É preciso um bocado de inteligência para dosar as
“sutilezas” ao desvelar bastidores da vida (religiosa e capitalista) e da arte
(de interpretar/representar) de forma tão crítica e ácida..., mas sem jamais perder a
ternura do bom humor. E, é claro, inteligência e malícia Joel e Ethan Coen têm
em dobro. Sabem, como poucos criadores da sétima arte, solidificar o
que está no ar e sutilmente deixar que esta plataforma se desmanche por si só...,
como, por exemplo, nas antológicas sequências de reunião de um sacerdote
católico e um ortodoxo, um pastor protestante e um rabino para analisar a
personificação do mítico Jesus Cristo
(que para muitos seria filho de Deus)
em filmes, e o desconcertante (!!!) discurso de um centurião aos pés da cruz
de Cristo. Gostando ou não das suas abordagens (incômodas?), a verdade é que os Coens não subestimam o seu público, preferem fazê-lo pensar.
Enfim, considerando a genialidade do
argumento e do roteiro de Ave, César!;
o seu elenco (que também inclui Ralph Fiennes, Jonah Hill, Frances McDormand,
Alison Pill, Wayne Knight, David Krumholtz, Christopher Lambert, entre outras
estrelas) em perfeita sintonia; a produção impecável na reconstituição de época;
que, assim como na ficção Brazil (1985),
de Terry Gilliam, na minha leitura da fascinante comedia dos Coens também vi
indícios de um Brasil (até de rede social) atual, em ebulição política,
econômica e religiosa..., para mim, já estaria entre os melhores filmes do ano!

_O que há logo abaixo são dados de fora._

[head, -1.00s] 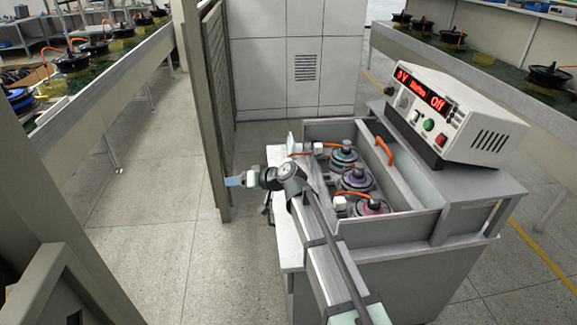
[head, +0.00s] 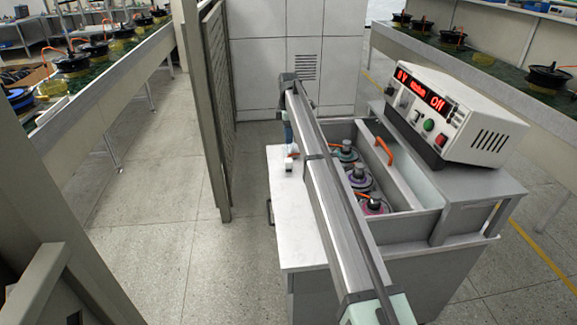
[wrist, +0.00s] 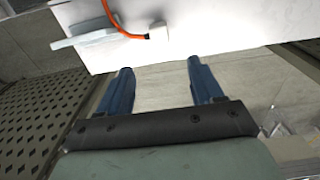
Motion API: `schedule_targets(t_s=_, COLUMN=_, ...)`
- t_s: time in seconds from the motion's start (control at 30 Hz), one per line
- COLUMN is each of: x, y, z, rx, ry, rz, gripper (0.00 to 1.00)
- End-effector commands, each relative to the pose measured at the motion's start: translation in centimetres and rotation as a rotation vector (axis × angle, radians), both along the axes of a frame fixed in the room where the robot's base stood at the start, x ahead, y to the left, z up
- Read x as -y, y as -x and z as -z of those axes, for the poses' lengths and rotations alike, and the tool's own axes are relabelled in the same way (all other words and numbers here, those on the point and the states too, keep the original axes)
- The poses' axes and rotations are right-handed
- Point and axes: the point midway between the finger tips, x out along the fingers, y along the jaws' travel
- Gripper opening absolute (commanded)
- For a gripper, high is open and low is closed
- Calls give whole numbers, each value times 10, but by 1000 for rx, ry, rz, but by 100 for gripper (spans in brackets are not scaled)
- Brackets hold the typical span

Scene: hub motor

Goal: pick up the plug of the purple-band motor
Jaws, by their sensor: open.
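The purple-band motor (head: 359,179) sits in the middle of a row of three in the grey bin, partly behind my arm. A white plug (head: 289,168) lies on the white tabletop left of my arm, near a bit of orange cable; I cannot tell which motor it belongs to. In the wrist view a white plug (wrist: 158,31) with an orange cable lies on the white surface, beyond the fingertips. My gripper (wrist: 158,66) is open, with nothing between its blue fingers.
The teal-band motor (head: 343,152) and pink-band motor (head: 374,205) flank the purple one inside the bin's walls (head: 425,222). A power supply (head: 445,115) reading Off stands on the right. A slatted grey panel (head: 215,100) stands left of the table; the front tabletop (head: 297,238) is clear.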

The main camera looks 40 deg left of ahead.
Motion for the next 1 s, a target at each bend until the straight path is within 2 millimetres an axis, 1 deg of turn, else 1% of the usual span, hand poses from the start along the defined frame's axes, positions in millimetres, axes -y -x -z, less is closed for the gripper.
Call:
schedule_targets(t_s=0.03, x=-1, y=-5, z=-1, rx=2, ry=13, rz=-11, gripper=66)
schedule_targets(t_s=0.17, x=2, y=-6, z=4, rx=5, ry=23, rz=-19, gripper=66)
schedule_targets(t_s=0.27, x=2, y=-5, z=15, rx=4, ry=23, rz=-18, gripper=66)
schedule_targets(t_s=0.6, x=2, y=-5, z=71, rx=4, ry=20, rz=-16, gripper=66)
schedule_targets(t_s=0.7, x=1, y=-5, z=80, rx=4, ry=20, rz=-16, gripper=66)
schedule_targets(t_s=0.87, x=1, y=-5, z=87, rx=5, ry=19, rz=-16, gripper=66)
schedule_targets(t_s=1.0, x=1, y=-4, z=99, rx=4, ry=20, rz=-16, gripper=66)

Ave, César! é um excelente desafio (muito além das
referências cinematográficas) para aquele público sagaz que sabe a diferença
entre um conteúdo de qualidade e um mero jogo de cena. Curioso? Vá e veja onde
você encaixaria tão provocante metáfora. Ou, se não está nem aí para alegorias, divirta-se (do mesmo jeito) com os
trocadilhos, digamos, capitalistas...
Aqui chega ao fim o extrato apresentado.